Alaska itself is safe. The wilderness, the towns, the guides and operators, none of that has changed. The uncertainty is at the entry point, specifically for international visitors navigating US immigration under current policies. Once you’re in Alaska, the experience is as good as it has ever been.
Are Canadians still visiting Alaska in 2026?
Yes, but in significantly reduced numbers. Canadian visits to the US fell 22–30% in 2025 and have continued declining into 2026. Most Canadians who do come cross without incident, but the experience involves more scrutiny and uncertainty than it used to.
Do I need a visa to visit Alaska?
Alaska follows US federal visa requirements, the same as any other US state. Citizens of visa-exempt countries use ESTA. Citizens of countries under current US travel bans may be denied entry even with valid documentation. Check the current US travel ban list and your country’s travel advisory before booking.
Is it safe to drive to Alaska through Canada in 2026?
The Alaska Highway through Canada is open and well-maintained. Canadian border crossing into Canada is straightforward for most visitors. The uncertainty runs in the other direction, returning to the US from Canada is where international visitors are experiencing more friction and scrutiny in 2026.
What’s the best alternative to Alaska if I don’t want to visit the US right now?
British Columbia and the Yukon offer comparable wilderness, fishing, and wildlife with none of the current entry friction. Norway and Iceland offer similar landscapes and experiences for European visitors looking for an alternative.
Will this situation change?
Unknown.
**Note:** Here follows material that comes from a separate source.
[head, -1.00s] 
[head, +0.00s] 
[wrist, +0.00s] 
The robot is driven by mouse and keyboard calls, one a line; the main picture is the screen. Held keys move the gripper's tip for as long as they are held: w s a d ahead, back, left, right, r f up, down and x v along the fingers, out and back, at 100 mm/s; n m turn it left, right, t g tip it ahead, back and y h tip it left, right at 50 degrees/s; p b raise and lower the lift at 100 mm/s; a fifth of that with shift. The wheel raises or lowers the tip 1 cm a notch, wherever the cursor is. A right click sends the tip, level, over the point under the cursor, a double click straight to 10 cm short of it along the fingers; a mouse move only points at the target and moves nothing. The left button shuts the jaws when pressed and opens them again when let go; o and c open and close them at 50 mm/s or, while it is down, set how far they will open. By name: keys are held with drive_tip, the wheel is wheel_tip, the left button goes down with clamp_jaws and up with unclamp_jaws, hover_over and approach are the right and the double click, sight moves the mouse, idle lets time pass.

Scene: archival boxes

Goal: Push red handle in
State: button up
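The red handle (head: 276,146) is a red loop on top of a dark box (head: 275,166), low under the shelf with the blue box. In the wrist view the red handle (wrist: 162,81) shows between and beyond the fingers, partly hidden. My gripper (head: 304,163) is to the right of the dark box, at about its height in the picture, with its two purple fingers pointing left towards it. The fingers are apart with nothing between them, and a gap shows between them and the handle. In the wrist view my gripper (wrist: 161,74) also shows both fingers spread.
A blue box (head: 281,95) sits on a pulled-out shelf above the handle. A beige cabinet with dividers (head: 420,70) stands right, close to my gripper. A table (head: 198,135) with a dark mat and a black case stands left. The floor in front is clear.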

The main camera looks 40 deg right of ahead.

The policy environment in the US is changing rapidly and unpredictably. Check your government’s current US travel advisory close to your departure date regardless of when you book.
Is it safe for LGBTQ+ travelers to visit Alaska?
Anchorage and the major Southeast Alaska cruise towns have more diverse, internationally-minded communities. Rural Alaska and the Interior are deeply conservative with very limited services. The ACLU and NAACP have issued US travel advisories in 2026 citing documented increases in hate crimes. That context applies to Alaska as it does to the rest of the country.